When an index is created in Amazon OpenSearch service it defaults to 5 primary shards and 1 replica (total of 10 shards). This behavior differs from open source OpenSearch, which defaults to 1 primary and 1 replica shard (total of 2 shards).
The number of primary shards is configured when an index is created. The number of primary shards cannot be easily adjusted after an index is created. To adjust the number of primary shards you must create a new index with the desired number of shards and use the reindex API to copy data from the old index to the new.
The number of replicate shards for an index can be easily adjusted using the index setting API.
OpenSearch has an ideal shard size of 10 - 50 GB per shard is recommended. 10 - 30 GB per shard is prefered for application search / read heavy work loads. 30 - 50 GB is preferred for write heavy workloads such as log analytics.
Having too many small shards can be an issue. Meta-data for a shard is stored in the JVM heap memory. If you have to many small shards you can exhaust memory storing meta-data unnecessarily.
In the example below. I will illustrate a small an index that has too many shards allocated to it. I will demonstrate how to reduce both the number of primary and replica shards.

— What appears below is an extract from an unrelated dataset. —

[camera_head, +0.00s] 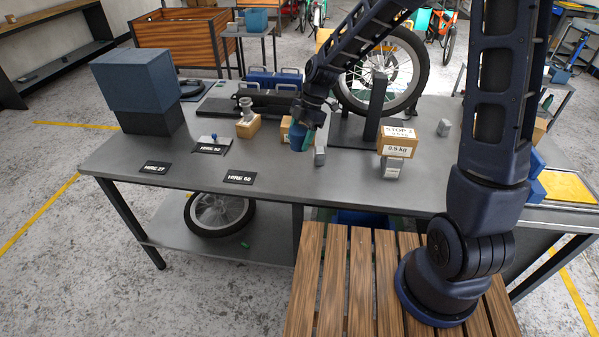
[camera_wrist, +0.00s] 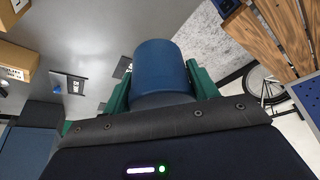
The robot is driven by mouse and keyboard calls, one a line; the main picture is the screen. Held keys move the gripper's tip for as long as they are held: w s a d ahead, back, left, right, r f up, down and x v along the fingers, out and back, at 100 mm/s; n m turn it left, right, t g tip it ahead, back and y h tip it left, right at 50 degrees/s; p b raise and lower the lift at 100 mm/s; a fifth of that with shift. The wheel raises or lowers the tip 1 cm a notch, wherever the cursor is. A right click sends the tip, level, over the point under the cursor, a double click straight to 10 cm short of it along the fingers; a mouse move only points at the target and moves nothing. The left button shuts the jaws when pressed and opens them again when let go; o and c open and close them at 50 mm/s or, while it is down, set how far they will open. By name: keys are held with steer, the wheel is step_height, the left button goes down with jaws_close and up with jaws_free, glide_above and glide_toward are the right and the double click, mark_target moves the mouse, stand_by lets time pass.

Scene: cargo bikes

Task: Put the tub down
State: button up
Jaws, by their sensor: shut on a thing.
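The tub is a blue round cylinder (camera_wrist: 160,62) with a greyer lower part, seen between the green fingers in the wrist view. My gripper (camera_wrist: 160,88) is shut on it, one finger on each side. In the head view my gripper (camera_head: 302,138) is over the grey workbench (camera_head: 270,163), near its middle, and the small blue tub (camera_head: 296,130) is partly hidden by the gripper. The gap between tub and bench top is hard to judge. Black labels, HIRE 27 (camera_head: 155,168), HIRE 60 (camera_head: 240,177) and a third (camera_head: 211,147), lie on the bench.
A grey block (camera_head: 320,156) stands just right of my gripper. A bike wheel on a stand (camera_head: 375,105) is behind. Blue boxes (camera_head: 135,80) stand at the left. Bench around the labels is mostly clear.

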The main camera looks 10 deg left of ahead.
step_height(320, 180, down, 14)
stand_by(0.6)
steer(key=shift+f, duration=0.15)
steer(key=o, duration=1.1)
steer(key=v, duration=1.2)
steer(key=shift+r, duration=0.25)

Running GET _cat/indices/?v
The index sample-data-5-1 has a total size less than 1 MB. Yet the index has the Amazon OpenSeach Service default of 5 primary shards and 1 replicate (total of 10 shards). Given the ideal shard size of 10 - 50 GB per shard the shards for this index are probably too small
Running GET _cat/shards/sample-data-5-1?v
The size of the shards that are part of the index sample-data-5-1 is clear. The size of each shard is small. Let's reduce the number of shards for the sample-data-5-1 index from 5 to 1
The number of primary shards is configured when an index is created. To adjust the number of shards we need to create a new index with the desired number of shards and use the reindex API to copy data from the old index to the new.
To create the new index with the desired number of shards
PUT sample-data-1-1
{
"settings": {
"index": {
"number_of_shards": 1,
"number_of_replicas": 1
}
}
}
To copy data from the old index (sample-data-5-1) to the new index (sample-data-1-1)
POST _reindex
{
"source": {
"index": "sample-data-5-1"
},
"dest": {
"index": "sample-data-1-1"
}
}
Note before reindexing or copying data from the old index to the new index you may consider setting the old index to read only. This will ensure that no new data is written to the old index during the copy. For information on how to set an index to read only reference OpenSearch_Read_Only_Index
We can confirm the sample-data-1-1 has fewer shards by running GET _cat/shards/sample-data-1-1?v
If desired the old index (sample-data-5-1) can be deleted via. DELETE sample-data-5-1
The number of replicate shards for an index can be easily adjusted using the index setting API. Adjusting the replicate shards does NOT require creating a new index and copying data.
Running
PUT sample-data-1-1/_settings
{
"index" : {
"number_of_replicas": 0
}
}
will reduce the number replicate shards from 1 to 0. Running GET _cat/shards/sample-data-1-1?v
can confirm